Dataset records>
## Begin
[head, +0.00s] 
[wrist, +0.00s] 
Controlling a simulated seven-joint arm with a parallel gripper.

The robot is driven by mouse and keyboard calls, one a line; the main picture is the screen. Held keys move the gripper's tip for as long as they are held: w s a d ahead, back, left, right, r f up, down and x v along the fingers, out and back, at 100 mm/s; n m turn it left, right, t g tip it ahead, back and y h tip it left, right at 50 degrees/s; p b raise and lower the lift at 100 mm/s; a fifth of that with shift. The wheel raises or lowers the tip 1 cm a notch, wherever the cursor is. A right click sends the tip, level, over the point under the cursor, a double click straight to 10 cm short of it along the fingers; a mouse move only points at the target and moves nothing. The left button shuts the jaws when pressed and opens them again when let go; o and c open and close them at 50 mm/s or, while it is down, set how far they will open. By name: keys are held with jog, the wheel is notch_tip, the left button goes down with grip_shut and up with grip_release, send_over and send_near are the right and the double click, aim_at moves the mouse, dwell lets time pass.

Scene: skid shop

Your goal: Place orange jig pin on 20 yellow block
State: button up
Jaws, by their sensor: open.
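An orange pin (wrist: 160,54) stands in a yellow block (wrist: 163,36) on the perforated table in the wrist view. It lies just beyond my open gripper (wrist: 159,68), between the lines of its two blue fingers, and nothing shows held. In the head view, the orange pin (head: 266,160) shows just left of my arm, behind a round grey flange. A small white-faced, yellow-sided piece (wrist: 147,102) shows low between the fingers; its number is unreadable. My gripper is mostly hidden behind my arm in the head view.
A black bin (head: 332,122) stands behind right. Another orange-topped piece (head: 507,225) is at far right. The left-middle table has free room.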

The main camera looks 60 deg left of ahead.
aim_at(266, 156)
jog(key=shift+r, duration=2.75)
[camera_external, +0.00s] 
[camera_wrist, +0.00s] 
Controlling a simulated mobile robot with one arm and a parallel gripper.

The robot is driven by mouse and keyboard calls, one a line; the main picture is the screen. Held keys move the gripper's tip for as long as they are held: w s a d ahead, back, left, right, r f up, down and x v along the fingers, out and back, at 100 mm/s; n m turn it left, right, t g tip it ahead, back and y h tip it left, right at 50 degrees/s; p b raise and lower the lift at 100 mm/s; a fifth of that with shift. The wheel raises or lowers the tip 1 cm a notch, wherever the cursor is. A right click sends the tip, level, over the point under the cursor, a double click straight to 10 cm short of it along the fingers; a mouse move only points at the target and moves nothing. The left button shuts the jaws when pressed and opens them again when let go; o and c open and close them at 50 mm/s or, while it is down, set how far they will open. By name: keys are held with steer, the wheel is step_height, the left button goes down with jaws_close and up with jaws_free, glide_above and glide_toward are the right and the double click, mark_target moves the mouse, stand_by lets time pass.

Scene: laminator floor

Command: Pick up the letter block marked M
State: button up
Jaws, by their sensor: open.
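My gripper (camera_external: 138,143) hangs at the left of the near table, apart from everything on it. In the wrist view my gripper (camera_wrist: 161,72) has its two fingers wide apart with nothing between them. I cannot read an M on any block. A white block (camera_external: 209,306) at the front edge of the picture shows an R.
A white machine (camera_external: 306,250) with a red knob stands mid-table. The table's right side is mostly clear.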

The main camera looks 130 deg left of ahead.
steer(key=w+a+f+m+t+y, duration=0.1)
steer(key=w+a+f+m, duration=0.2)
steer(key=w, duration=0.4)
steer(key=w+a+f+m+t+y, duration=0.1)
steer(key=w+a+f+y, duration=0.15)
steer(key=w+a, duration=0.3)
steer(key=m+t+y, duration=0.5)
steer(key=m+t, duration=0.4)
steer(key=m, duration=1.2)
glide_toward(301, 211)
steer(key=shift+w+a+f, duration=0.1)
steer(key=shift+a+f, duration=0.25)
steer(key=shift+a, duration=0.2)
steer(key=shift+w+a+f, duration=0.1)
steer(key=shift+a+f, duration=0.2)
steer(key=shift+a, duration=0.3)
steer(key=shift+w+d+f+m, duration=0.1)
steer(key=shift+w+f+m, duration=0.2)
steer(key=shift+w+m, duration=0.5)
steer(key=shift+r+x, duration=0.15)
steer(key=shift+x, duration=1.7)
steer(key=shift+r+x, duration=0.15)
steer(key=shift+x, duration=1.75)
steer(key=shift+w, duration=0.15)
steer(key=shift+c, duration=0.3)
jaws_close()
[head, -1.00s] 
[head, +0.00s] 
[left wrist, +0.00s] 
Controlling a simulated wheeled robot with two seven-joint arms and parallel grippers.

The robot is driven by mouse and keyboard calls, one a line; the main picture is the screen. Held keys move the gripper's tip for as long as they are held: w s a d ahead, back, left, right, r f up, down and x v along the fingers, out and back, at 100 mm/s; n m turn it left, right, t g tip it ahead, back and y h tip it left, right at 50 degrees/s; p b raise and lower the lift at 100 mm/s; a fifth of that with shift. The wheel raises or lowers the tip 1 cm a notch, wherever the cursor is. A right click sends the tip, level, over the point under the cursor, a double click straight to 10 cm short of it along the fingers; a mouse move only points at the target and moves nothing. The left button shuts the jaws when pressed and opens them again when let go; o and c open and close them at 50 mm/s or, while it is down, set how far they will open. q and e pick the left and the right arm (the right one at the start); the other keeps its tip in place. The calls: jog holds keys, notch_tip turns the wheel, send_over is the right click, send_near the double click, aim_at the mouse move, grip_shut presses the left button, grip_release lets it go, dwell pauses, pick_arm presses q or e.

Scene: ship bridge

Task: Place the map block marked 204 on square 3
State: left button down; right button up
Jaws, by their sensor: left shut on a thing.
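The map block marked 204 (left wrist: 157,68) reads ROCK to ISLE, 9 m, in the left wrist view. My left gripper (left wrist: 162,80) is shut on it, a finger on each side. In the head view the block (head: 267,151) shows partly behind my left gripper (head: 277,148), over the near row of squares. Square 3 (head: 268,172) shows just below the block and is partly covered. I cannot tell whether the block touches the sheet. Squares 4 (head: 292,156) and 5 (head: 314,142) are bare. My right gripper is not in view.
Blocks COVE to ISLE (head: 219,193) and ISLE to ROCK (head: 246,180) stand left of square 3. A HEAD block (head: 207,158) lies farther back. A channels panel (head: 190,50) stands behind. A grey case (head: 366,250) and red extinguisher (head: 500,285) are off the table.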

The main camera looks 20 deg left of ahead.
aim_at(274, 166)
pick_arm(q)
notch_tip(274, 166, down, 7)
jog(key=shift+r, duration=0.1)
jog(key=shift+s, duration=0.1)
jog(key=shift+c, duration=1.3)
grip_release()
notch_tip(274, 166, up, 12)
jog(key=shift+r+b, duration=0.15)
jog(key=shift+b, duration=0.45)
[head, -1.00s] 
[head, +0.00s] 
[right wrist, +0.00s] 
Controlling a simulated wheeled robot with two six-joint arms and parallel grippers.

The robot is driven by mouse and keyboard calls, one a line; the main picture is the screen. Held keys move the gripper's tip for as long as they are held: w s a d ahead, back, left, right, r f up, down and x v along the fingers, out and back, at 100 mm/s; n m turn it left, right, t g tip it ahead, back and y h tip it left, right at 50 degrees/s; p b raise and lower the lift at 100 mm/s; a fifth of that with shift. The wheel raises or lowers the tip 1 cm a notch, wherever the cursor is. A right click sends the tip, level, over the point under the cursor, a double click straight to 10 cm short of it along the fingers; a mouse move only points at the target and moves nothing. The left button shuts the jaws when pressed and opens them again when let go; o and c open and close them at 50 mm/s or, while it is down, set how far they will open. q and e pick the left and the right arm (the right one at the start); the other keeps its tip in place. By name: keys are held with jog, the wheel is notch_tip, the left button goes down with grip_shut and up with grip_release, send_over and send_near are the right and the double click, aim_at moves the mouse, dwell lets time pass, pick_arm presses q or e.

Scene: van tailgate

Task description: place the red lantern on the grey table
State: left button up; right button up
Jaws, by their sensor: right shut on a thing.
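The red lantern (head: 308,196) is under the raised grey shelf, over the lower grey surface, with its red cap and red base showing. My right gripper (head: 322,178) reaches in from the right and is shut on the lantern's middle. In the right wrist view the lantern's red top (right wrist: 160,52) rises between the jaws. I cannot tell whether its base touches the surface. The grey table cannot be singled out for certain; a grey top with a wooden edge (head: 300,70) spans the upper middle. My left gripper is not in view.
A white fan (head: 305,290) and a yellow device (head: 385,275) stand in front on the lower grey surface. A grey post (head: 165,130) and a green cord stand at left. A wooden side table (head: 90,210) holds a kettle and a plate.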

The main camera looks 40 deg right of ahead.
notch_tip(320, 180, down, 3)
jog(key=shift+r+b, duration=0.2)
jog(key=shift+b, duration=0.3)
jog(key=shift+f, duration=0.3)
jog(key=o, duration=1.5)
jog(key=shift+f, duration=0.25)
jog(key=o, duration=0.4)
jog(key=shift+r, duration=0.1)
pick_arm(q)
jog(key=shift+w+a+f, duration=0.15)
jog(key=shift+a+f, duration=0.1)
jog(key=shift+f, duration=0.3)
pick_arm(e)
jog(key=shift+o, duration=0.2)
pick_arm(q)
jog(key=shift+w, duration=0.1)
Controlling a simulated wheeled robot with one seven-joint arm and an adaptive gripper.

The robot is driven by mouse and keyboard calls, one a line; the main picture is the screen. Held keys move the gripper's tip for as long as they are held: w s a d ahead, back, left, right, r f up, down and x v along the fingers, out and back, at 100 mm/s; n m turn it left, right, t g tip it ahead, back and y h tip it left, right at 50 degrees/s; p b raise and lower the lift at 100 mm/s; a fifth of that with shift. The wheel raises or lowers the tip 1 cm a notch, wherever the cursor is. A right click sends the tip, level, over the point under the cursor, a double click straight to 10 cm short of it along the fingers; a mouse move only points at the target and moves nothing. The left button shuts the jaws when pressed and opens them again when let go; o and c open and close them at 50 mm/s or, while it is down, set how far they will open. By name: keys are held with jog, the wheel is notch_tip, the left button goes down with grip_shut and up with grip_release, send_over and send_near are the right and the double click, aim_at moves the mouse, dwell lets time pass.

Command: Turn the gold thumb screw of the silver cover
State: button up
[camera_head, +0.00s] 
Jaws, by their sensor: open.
## End
Copy, please, every line from the start of the entries down to the line that holds "Controlling a simulated seven-joint", with both of those lines included and no others.

[head, +0.00s] 
[wrist, +0.00s] 
Controlling a simulated seven-joint arm with a parallel gripper.

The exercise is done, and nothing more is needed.